— BEGIN Task material —

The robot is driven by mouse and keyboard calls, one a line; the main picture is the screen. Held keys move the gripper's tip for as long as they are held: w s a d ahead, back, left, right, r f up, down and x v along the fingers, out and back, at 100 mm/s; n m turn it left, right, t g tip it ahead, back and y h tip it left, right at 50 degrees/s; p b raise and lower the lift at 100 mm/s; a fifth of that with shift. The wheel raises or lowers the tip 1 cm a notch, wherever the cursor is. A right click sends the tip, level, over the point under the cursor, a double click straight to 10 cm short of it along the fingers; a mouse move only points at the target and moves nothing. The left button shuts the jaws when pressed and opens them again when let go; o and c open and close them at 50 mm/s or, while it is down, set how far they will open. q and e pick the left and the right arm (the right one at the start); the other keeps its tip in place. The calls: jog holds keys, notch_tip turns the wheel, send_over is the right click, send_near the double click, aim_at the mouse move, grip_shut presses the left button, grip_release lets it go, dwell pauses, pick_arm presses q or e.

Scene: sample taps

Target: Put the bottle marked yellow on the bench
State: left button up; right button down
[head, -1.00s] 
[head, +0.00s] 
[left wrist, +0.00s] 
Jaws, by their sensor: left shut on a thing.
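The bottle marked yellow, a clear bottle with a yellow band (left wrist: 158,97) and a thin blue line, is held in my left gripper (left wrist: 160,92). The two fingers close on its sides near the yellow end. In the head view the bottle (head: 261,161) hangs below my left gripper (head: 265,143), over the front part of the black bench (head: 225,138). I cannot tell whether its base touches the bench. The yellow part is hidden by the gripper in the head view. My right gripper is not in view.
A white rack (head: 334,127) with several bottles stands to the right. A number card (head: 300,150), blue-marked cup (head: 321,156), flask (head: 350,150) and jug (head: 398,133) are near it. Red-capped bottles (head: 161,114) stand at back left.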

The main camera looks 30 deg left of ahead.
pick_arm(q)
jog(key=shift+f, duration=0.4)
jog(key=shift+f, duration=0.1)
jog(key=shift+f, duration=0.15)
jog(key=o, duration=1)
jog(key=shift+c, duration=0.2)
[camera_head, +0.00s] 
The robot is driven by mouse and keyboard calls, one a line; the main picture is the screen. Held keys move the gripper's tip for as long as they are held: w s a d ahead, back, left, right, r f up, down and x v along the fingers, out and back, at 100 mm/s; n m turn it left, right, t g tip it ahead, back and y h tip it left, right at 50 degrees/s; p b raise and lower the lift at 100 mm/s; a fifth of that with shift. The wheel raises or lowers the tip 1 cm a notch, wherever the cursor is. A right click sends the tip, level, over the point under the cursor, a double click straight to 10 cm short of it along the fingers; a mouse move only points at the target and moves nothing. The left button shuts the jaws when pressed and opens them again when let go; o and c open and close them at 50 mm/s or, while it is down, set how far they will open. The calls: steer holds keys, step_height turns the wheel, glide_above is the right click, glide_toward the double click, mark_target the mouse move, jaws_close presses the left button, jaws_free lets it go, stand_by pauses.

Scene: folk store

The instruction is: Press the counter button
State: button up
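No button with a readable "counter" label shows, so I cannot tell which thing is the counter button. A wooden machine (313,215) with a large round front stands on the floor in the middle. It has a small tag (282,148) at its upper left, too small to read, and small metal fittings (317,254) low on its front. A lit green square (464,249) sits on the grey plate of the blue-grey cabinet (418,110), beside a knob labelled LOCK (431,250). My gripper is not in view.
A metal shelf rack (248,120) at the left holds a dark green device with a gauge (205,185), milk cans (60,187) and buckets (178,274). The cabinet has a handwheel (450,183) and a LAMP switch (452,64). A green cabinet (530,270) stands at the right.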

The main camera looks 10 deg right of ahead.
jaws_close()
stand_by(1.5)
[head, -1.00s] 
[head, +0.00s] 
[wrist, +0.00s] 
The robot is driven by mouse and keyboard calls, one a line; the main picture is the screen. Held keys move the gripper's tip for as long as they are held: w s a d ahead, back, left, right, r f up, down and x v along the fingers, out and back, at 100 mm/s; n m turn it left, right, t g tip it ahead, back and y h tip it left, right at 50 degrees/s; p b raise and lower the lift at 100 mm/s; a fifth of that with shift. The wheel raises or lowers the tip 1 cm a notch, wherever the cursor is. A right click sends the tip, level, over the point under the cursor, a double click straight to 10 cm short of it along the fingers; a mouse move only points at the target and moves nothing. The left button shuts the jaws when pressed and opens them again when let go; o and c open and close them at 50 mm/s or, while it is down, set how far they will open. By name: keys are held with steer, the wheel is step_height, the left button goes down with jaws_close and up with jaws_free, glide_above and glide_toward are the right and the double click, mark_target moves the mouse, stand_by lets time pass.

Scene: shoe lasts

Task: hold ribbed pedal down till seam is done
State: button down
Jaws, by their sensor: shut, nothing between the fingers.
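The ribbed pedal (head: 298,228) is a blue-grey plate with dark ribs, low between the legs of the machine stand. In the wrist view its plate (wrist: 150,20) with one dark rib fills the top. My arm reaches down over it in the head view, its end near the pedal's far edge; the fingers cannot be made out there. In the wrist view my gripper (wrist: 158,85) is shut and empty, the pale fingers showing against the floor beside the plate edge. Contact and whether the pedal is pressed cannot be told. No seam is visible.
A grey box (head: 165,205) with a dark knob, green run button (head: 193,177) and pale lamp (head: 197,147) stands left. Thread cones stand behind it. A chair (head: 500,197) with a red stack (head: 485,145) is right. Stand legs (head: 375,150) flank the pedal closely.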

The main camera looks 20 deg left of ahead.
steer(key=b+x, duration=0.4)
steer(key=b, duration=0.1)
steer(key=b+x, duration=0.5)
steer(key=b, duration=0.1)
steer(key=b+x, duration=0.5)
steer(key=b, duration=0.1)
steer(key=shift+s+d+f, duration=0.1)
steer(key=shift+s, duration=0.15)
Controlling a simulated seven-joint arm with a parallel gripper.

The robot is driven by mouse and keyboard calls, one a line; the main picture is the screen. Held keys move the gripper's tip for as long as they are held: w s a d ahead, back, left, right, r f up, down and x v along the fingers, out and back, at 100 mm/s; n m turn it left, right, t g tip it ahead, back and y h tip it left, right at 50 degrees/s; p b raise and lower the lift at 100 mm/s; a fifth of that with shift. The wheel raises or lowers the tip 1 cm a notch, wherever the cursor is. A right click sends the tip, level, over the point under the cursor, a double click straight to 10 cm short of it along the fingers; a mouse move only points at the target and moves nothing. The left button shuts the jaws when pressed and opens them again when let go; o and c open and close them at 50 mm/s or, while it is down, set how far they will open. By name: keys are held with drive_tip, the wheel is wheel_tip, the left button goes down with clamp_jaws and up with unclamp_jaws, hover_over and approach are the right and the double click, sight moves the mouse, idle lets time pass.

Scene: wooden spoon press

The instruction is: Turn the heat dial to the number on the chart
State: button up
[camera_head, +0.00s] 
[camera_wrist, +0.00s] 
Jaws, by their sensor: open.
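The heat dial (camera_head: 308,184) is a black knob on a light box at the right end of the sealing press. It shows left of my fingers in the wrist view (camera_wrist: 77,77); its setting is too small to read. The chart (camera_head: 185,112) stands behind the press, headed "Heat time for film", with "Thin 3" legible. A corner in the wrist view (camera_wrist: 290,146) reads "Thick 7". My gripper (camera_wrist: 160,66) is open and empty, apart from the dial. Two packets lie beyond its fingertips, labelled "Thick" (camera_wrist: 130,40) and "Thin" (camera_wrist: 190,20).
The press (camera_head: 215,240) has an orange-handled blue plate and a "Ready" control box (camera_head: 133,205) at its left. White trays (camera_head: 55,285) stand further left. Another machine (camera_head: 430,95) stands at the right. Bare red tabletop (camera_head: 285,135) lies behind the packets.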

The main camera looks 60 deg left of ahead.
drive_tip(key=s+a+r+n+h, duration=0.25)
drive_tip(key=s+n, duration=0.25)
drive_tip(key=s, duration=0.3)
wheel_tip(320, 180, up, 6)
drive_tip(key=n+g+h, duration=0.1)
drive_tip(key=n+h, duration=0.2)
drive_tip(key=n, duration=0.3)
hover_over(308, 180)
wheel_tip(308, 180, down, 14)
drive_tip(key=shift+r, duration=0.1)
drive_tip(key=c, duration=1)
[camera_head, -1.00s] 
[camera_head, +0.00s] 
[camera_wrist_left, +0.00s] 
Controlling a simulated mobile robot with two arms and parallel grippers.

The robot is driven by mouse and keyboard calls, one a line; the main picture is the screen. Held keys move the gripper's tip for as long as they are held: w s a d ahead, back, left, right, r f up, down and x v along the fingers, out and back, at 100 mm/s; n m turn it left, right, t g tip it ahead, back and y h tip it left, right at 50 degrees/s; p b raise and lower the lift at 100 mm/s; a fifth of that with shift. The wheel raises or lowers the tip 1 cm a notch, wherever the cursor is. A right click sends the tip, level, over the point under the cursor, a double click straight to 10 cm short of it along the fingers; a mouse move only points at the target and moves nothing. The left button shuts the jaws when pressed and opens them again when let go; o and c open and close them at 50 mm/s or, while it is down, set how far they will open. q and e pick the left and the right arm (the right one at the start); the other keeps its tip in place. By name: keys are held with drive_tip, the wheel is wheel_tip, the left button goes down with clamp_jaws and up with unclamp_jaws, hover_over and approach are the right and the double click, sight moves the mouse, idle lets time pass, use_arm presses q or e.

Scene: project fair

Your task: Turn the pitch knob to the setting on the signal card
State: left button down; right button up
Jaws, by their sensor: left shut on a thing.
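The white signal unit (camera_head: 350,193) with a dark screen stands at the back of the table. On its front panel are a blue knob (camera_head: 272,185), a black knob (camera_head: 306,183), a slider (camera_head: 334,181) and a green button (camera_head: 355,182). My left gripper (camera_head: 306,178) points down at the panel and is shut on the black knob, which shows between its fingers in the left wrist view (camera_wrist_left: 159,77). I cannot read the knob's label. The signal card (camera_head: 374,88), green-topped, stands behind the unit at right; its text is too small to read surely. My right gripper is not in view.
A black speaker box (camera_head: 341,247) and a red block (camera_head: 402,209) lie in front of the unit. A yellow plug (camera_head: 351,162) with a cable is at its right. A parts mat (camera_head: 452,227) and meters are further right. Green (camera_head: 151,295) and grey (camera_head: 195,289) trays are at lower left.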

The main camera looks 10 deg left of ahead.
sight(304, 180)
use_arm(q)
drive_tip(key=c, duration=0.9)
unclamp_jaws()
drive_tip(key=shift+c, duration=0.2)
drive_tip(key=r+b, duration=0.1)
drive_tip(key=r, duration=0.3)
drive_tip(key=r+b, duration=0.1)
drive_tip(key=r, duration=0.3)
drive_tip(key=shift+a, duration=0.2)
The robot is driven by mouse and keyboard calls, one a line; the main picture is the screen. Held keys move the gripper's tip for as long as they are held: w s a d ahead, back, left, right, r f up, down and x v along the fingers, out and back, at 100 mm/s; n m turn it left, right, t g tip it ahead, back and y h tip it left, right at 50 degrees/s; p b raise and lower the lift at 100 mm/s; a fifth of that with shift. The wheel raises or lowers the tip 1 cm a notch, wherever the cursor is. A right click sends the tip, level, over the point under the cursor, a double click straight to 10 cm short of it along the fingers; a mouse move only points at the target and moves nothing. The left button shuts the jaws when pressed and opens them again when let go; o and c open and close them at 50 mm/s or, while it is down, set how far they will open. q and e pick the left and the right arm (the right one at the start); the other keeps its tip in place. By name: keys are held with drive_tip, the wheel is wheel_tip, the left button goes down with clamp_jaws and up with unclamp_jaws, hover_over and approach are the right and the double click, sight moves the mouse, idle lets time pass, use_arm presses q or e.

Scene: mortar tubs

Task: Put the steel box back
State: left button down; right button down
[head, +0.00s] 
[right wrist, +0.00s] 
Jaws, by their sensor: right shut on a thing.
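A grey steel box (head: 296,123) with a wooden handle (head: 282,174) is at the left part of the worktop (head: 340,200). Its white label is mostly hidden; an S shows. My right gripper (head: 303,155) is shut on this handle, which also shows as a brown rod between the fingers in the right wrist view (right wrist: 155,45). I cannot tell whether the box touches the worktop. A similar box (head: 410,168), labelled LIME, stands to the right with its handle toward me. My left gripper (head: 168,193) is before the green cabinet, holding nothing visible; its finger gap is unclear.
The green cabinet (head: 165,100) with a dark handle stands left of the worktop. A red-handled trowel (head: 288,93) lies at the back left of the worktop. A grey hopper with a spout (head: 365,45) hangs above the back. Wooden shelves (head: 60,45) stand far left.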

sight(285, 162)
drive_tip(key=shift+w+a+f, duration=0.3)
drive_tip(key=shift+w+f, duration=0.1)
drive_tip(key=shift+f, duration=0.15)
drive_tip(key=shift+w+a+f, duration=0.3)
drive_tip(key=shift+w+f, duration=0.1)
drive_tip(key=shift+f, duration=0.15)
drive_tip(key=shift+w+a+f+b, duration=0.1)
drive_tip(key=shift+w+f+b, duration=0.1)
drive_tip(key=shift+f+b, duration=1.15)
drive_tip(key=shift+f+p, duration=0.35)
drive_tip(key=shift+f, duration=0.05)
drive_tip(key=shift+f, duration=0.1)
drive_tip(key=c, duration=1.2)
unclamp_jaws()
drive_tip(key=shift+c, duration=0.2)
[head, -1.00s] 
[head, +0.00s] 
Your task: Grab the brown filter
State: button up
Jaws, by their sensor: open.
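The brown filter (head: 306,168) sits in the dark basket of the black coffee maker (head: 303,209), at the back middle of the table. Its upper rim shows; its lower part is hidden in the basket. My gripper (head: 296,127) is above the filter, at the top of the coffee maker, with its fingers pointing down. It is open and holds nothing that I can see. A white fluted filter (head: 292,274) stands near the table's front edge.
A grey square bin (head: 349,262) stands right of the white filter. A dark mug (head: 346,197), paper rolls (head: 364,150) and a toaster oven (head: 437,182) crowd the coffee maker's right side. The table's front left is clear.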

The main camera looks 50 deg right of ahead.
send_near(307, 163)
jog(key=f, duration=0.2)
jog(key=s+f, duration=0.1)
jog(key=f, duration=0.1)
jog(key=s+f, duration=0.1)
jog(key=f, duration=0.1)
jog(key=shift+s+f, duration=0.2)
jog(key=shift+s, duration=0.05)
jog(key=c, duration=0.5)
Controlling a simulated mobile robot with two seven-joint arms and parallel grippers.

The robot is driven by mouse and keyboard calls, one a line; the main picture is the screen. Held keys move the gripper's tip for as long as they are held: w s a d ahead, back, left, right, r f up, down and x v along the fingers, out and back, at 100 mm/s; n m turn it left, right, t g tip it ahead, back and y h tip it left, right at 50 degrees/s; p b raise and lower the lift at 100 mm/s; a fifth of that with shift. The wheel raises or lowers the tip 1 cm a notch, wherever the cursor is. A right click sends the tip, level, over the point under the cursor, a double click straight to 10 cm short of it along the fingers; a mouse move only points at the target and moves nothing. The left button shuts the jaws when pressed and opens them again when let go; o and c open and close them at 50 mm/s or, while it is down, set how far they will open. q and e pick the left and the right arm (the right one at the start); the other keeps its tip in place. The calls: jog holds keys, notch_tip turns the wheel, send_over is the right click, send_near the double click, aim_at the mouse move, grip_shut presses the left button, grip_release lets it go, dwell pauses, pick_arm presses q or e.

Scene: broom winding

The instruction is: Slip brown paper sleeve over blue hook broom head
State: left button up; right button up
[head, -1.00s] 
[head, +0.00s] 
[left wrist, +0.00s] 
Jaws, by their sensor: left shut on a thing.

— END Task material —

## [Task details]
The required output is the span of lines from the one containing "State: left button up; right button up" to the last line, reproduced character for character.

## [The answer]
State: left button up; right button up
[head, -1.00s] 
[head, +0.00s] 
[left wrist, +0.00s] 
Jaws, by their sensor: left shut on a thing.

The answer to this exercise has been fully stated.